What needs to be done:
Please repeat the records exactly from their first line, finishing at the line containing "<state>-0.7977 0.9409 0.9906" and including it.

--- BEGIN Records for this exercise ---

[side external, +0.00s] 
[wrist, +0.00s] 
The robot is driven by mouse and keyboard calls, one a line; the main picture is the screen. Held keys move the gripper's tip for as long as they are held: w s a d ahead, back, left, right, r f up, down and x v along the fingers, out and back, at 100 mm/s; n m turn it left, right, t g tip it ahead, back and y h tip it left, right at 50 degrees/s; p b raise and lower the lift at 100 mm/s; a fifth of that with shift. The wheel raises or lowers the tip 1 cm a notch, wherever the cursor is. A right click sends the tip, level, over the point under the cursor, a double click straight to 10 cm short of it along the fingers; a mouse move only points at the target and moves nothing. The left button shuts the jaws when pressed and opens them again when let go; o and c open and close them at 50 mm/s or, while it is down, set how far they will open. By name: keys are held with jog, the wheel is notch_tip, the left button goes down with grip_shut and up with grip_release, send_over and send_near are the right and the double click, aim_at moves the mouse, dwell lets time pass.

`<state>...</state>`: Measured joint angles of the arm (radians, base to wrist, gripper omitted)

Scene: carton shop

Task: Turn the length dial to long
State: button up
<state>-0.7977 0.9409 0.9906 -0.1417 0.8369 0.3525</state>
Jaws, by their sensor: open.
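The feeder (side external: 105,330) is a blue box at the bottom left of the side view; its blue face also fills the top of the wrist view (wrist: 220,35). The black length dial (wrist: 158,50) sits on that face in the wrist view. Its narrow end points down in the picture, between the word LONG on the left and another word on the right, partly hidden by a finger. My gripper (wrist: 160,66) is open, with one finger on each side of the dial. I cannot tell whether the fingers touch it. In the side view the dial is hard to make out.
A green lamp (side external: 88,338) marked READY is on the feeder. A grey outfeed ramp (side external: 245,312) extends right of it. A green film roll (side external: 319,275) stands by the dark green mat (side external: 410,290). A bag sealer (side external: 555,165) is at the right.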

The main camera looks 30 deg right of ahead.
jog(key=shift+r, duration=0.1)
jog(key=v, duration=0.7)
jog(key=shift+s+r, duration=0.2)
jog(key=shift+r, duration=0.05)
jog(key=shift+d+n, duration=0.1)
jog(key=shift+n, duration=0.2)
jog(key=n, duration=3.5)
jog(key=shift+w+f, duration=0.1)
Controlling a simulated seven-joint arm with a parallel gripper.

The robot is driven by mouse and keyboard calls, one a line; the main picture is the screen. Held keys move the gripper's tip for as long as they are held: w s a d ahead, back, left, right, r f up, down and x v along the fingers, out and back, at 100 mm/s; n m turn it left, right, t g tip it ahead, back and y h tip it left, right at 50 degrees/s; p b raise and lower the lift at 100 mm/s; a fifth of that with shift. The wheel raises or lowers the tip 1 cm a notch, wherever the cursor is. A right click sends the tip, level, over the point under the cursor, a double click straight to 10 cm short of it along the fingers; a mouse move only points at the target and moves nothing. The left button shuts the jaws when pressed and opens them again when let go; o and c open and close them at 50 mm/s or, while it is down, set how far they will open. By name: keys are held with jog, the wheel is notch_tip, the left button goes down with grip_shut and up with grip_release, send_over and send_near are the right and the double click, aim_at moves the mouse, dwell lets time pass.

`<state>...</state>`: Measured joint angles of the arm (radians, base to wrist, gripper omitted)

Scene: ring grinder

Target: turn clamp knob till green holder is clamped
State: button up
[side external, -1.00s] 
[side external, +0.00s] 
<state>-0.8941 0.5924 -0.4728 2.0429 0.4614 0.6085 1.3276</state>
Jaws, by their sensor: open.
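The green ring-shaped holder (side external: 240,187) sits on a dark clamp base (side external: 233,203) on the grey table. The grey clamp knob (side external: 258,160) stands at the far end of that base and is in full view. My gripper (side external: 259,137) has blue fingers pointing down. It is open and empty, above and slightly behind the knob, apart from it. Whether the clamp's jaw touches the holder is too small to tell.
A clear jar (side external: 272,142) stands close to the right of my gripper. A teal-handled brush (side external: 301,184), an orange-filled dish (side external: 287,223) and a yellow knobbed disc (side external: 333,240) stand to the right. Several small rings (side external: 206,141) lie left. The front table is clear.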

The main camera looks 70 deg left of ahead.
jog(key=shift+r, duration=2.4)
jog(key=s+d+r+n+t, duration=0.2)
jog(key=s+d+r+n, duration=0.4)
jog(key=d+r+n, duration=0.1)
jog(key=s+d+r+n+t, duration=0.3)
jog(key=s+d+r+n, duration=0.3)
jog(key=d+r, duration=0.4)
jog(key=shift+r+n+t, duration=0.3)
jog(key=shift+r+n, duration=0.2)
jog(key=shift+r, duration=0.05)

--- END Records for this exercise ---

Solution for this exercise:
[side external, +0.00s] 
[wrist, +0.00s] 
The robot is driven by mouse and keyboard calls, one a line; the main picture is the screen. Held keys move the gripper's tip for as long as they are held: w s a d ahead, back, left, right, r f up, down and x v along the fingers, out and back, at 100 mm/s; n m turn it left, right, t g tip it ahead, back and y h tip it left, right at 50 degrees/s; p b raise and lower the lift at 100 mm/s; a fifth of that with shift. The wheel raises or lowers the tip 1 cm a notch, wherever the cursor is. A right click sends the tip, level, over the point under the cursor, a double click straight to 10 cm short of it along the fingers; a mouse move only points at the target and moves nothing. The left button shuts the jaws when pressed and opens them again when let go; o and c open and close them at 50 mm/s or, while it is down, set how far they will open. By name: keys are held with jog, the wheel is notch_tip, the left button goes down with grip_shut and up with grip_release, send_over and send_near are the right and the double click, aim_at moves the mouse, dwell lets time pass.

`<state>...</state>`: Measured joint angles of the arm (radians, base to wrist, gripper omitted)

Scene: carton shop

Task: Turn the length dial to long
State: button up
<state>-0.7977 0.9409 0.9906 -0.1417 0.8369 0.3525</state>

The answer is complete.